In 2003 draaide Michel Khleifi samen met de Israëliër Eyal Sivan de documentaire ROUTE 181: FRAGMENTS OF A JOURNEY IN PALESTINE-ISRAEL, een film waarin ze de grenzen volgen zoals die werden vastgelegd in Resolutie 181, die de VN op 29 november 1947 aannam om Palestina in twee staten op te splitsen. In 2009 volgde een nieuwe speelfilm: ZINDEEQ, over een Palestijns filmmaker die terugkeert om getuigen van de ‘Nakba’ te filmen, maar dan pleegt een neef van hem een moord waardoor heel de familie in gevaar komt…
Terug naar huis maar haast geen enkele filmische referentie meer
Toen Yasser Arafat en de PLO in 1982 uit Libanon werden verdreven, werden ze gedwongen te vluchten helemaal naar Tunis. Pas na het Oslo Vredesakkoord van 1993 konden ze ‘terugkeren’ naar de Westbank en Gaza. Vanuit Ramallah op de Westbank kon de ‘Palestinian National Authority’ (PNA) onder leiding van Arafat – én het toeziend oog van Israël – vanaf 1994 beperkt zelfbestuur organiseren.
Het beleid van Arafat kon echter niet bepaald filmvriendelijk genoemd worden: het was hem en zijn medestanders meer te doen om de pers, radio en televisie én vooral de controle daarover. Het maken van films bleef gebeuren in uiterst moeilijke omstandigheden. Zo moest eind 1996 de enige Palestijnse filmorganisatie, het ‘Jerusalem Film Institute’ zijn deuren sluiten. Begin 1997 was er in heel het Palestijns gebied geen enkele 35 mm projector meer te vinden … Dat bracht mee dat de meeste Palestijnen, inclusief zij die zelf videoprogramma’s maakten, haast geen enkele filmische referentie meer hadden. Ze kenden alleen nog westerse en Arabische TV-programma’s. (12)
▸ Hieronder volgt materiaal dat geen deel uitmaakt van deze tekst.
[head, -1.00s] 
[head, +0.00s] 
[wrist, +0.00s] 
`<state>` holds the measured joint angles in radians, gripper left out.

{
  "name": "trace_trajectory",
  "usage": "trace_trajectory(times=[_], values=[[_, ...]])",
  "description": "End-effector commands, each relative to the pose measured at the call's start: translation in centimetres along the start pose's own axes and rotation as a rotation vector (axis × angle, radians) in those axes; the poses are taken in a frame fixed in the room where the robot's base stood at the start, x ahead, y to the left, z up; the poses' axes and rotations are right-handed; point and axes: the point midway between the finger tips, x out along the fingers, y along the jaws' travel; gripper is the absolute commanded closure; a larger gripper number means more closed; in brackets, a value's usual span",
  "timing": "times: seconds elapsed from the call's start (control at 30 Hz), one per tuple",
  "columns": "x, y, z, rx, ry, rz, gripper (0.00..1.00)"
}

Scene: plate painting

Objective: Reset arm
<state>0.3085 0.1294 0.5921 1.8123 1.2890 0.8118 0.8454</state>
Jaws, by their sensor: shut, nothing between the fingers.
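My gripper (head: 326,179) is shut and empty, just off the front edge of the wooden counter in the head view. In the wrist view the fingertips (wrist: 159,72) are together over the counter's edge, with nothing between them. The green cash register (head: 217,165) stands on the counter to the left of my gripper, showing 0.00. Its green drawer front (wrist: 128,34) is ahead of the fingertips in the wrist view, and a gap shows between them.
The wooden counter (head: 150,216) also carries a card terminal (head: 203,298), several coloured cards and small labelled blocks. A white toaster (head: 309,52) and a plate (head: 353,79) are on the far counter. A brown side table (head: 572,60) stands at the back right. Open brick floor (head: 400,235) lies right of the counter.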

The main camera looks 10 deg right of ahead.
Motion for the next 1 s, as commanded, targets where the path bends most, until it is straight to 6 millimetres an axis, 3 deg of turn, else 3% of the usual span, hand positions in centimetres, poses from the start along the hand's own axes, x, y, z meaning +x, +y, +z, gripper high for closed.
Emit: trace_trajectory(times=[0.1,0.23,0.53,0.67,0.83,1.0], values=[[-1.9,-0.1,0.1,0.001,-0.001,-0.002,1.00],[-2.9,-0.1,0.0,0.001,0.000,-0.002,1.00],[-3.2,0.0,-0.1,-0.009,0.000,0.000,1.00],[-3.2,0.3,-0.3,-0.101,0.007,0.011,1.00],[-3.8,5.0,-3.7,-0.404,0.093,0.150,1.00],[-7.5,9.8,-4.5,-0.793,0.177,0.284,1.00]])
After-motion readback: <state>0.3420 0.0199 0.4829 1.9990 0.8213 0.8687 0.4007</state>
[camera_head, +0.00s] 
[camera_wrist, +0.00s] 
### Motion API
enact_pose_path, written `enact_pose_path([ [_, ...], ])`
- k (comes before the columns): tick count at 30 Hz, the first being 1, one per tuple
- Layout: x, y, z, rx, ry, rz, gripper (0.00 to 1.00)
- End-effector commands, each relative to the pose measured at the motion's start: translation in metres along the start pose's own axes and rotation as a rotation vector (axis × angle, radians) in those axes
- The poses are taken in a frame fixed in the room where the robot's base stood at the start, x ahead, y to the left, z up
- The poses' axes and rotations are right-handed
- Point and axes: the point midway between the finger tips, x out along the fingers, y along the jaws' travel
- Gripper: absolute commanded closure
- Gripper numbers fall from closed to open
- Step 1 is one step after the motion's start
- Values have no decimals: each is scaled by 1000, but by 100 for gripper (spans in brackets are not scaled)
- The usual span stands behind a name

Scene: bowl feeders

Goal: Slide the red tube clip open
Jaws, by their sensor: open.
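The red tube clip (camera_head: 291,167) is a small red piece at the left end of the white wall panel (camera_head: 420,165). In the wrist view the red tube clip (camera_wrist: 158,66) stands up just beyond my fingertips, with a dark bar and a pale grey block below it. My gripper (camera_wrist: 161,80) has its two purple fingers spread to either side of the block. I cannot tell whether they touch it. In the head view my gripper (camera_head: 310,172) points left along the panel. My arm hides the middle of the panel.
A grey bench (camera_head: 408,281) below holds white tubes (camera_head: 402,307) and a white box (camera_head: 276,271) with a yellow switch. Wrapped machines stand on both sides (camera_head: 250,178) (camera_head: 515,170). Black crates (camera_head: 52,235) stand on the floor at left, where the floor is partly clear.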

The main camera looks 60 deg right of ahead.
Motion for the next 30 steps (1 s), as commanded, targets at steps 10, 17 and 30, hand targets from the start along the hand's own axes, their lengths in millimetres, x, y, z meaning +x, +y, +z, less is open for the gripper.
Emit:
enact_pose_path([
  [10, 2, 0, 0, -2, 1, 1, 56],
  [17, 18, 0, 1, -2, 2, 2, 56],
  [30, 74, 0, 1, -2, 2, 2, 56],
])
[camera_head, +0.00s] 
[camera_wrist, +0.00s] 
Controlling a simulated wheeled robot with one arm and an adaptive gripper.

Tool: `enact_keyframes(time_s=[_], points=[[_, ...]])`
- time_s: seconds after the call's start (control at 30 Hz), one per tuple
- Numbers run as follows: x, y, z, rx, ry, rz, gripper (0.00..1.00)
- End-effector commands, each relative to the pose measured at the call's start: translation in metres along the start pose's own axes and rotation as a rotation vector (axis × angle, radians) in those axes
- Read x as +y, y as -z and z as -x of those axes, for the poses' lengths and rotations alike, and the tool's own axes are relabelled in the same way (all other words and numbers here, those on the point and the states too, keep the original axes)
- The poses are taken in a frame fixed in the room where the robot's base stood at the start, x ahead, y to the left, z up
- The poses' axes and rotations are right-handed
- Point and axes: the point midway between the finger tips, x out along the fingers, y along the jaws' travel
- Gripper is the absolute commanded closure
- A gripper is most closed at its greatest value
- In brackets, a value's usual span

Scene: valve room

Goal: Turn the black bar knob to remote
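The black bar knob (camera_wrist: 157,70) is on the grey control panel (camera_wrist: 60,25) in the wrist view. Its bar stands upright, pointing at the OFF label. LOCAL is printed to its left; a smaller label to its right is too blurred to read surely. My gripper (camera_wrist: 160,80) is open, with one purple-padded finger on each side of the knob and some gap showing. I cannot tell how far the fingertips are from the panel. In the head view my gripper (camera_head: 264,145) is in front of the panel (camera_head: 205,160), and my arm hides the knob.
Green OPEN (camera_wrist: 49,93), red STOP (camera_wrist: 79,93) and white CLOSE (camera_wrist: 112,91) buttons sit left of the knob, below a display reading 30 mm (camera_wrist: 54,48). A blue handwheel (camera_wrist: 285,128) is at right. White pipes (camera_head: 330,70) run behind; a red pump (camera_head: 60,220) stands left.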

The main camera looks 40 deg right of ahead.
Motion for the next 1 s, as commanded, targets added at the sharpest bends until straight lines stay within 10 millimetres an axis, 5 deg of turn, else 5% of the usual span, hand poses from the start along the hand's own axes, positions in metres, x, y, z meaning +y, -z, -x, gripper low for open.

In 1997 kon er wel een eerste Palestijnse film gemaakt worden die gefinancierd werd door het Israëlische ‘Fund for Encouragement of Quality Films’. In THE MILKY WAY vertelde regisseur Ali Nassar over de onderdrukking van de Palestijnen door de Israëli in de jaren zestig.
In 1997/98 raakte bij uitzondering een Palestijnse film in België verdeeld: CHRONICLE OF A DISAPPEARENCE (1996), een komische en deels documentaire compilatie van anekdotes waarin cineast Elia Suleiman een beeld schetst van de gewone Palestijn, die er niet elke dag van wakker ligt dat zijn lapje grond in het brandpunt van de wereldpolitiek staat.
CHRONICLE OF A DISAPPEARENCE (1996) was destijds volgens Guido Convents ‘dé revelatie van de jongste jaren uit de Arabische wereld.’ (13) De film oogstte wereldwijd waardering en werd de eerste Palestijnse film die in de Verenigde Staten een nationale ‘release’ kreeg.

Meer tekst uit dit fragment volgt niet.